Wo sonst in der Welt außerhalb der palästinensischen Territorien würde die internationale Gemeinschaft untätig zuschauen, wie so viele Menschen leiden – nicht aufgrund einer zufälligen Laune Gottes, sondern von Mitmenschen beabsichtigt?
Der Grund für die Verzögerung sind wie immer Israels „Sicherheitsbedürfnisse.” Gaza kann neu aufgebaut werden, aber nur entsprechend den präzisen Vorgaben, die israelische Regierungsvertreter festgesetzt haben.
Das hatten wir schon. Vor zwölf Jahren mitten unter der Zweiten Intifada rollten israelische Bulldozers in das Lager Jenin in der West Bank. Israel hatte gerade die größte Anzahl von Soldaten in einer einzigen Schlacht verloren, als sich die Armee durch ein Gewirr von engen Gassen kämpfte. In Szenen, die die Welt schockierten, machte Israel hunderte von Häusern zu Schutt.
Während die Bewohner in Zelten lebten, bestand Israel auf den Bedingungen des Wiederaufbaus des Lagers Jenin. Die Gassen, die dem Widerstand der Palästinenser bei seinen Angriffen zugute gekommen waren, mussten verschwinden. An ihrer Stelle wurden Straßen gebaut, die breit genug waren, damit israelische Panzer darauf patrouillieren konnten.

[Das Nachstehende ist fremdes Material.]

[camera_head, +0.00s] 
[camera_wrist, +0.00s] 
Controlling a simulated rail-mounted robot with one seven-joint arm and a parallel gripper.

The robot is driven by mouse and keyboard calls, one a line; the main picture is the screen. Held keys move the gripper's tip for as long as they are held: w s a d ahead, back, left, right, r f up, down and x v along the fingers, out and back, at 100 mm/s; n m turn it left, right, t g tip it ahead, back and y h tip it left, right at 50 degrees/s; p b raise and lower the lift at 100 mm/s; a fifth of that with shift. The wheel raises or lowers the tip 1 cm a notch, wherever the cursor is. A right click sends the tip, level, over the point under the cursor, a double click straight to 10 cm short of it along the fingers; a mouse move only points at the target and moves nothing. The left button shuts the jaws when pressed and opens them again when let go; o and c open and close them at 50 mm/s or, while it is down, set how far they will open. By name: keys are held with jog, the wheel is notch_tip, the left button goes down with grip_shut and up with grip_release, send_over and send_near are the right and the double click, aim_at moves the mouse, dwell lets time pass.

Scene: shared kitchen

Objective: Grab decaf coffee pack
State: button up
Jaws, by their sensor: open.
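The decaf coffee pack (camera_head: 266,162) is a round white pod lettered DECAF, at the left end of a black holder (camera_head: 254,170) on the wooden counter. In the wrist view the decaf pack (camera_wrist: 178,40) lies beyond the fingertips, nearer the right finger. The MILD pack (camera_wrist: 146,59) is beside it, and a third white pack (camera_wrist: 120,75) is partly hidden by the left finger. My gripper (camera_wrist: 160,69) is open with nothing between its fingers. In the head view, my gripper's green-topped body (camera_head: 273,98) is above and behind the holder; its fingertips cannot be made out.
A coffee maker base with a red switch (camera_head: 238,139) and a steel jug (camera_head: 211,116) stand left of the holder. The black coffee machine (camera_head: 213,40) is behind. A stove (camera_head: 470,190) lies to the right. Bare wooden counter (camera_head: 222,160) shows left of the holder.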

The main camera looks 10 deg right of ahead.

Kurz gesagt, sowohl die humanitären Bedürfnisse der Palästinenser als auch ihr im Internationalen Recht verbrieftes Recht, sich gegen ihren Unterdrücker zu verteidigen, wurden über Bord geworfen, um Israels Verlangen zu befriedigen, die Durchführung seiner Besetzung effizienter zu gestalten.
Es ist schwer, das diesen Monat in Kairo erzielte Abkommen für den Wiederaufbau Gazas nicht unter einem ähnlichen Blickwinkel zu sehen.
Geber versprachen $5,4 Milliarden – wenn auch, geht man von den bisherigen Erfahrungen aus, ein großer Teil davon ausbleiben wird. Abgesehen davon wird die Hälfte davon sofort in die entfernte West Bank umgeleitet, um die steigenden Schulden der Palästinenserbehörde zu bezahlen. Niemand in der internationalen Gemeinschaft scheint den Vorschlag gemacht zu haben, dass Israel, das die West Bank wie Gaza auf unterschiedliche Weise ihrer Bestände beraubt hat, die Rechnung bezahlen soll.
Das Kairoer Abkommen wurde weitgehend begrüßt, obwohl die Bedingungen, nach denen Gaza wiederaufgebaut wird, nur vage veröffentlicht wurden. Durchgesickerte Informationen von Insidern haben die Details bekannt werden lassen.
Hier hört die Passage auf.